My students are doing this....We got together and created a little business school in which sustainability is woven throughout the entire curriculum. So the students immediately said, “Well, the school should join CCX,” and went to the board and argued, and the board said, “Cool, we’ll join.” But business students make a business out of this, so the students created a program called Drive Neutral, which we’ve seen re-badged as Live Neutral. Here’s your homework: go on the web tonight to DriveNeutral.org, calculate the carbon footprint of your car, pay the equivalent of two fill-ups of gasoline, and your car will be carbon neutral for a year. The money will go to Chicago Climate Exchange to pay for actual reductions in companies that are becoming more energy efficient.

And this is important, not only if you want to be a part of the solution, but for our national economy.

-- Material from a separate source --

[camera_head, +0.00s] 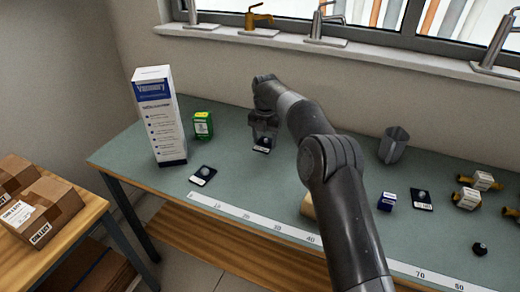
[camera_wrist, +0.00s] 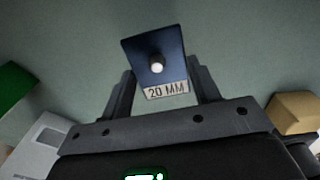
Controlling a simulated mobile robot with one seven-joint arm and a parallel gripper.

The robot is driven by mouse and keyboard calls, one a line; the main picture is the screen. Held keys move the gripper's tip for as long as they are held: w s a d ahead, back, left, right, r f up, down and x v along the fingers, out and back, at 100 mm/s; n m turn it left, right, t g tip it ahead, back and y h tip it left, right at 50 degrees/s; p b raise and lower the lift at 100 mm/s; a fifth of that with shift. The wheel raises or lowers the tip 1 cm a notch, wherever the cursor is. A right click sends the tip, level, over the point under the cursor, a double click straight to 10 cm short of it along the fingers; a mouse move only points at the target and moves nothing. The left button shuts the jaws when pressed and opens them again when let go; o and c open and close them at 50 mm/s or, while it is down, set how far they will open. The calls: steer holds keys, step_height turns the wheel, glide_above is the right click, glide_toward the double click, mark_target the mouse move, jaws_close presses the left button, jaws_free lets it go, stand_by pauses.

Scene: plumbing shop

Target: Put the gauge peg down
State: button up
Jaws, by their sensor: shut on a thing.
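The gauge peg (camera_wrist: 157,66) shows in the wrist view as a small pale round knob on a dark blue plate with a white "20 MM" label. My gripper (camera_wrist: 163,88) is shut on it, with one finger at each side of the plate. In the head view my gripper (camera_head: 264,133) points down over the middle of the green-grey bench top (camera_head: 235,185), left of my forearm. The dark labelled plate (camera_head: 262,149) shows just under the fingers. I cannot tell whether it touches the bench.
Similar dark labelled plates lie at left (camera_head: 202,176) and right (camera_head: 421,199). A tall white-blue carton (camera_head: 160,115) and a green box (camera_head: 202,125) stand left. A ruler strip (camera_head: 260,228) runs along the front. A grey cup (camera_head: 393,145), blue box (camera_head: 387,201) and brass fittings (camera_head: 467,198) are right.

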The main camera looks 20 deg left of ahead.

We are, right now, blowing money. In this country, we spend at least $300 billion a year buying and burning energy that we don’t need to deliver the services we want. I’m not talking about curtailing, driving less, living in a hotter building, producing fewer products. I’m simply talking about energy efficiency. We could cut $300 billion a year out of our costs. We know we can do this. After ’79 when we had the last price run-up, this country cut its use of oil 15 percent at the same time we grew our economy 16 percent just through more efficient vehicle standards....

...Cities are setting goals to reduce their carbon emissions. Salt Lake has already achieved 21 percent reduction below a 2001 baseline. You would expect cities like Portland and Berkeley to be doing it. They’re writing climate action plans, and you don’t have to start from scratch. Go on the web, download these plans, and simply copy them. There’s a whole array of best practices, everything from retrofitting your own buildings and setting good building standards, to neighborhood solar utilities. Berkeley set out to change its traffic lights from the ordinary traffic light to LED lights. They figured they’d save a little over $50,000 a year. They wound up saving almost $90,000. Scottsdale, Arizona: every new municipal building has to be a LEED gold, and they’re putting in place renewable energy, energy efficiency. San Francisco is going to biodiesel, and it has a huge array, but San Francisco’s Environment Department, run by Jared Blumenthal, is a great resource for what a city can do to implement green program. Radnor Township, Pennsylvania is buying wind power. Flower Mound, Texas has a program to teach the builders how to build energy efficient buildings. Ferndale: if you drive a Prius, you get preferred parking.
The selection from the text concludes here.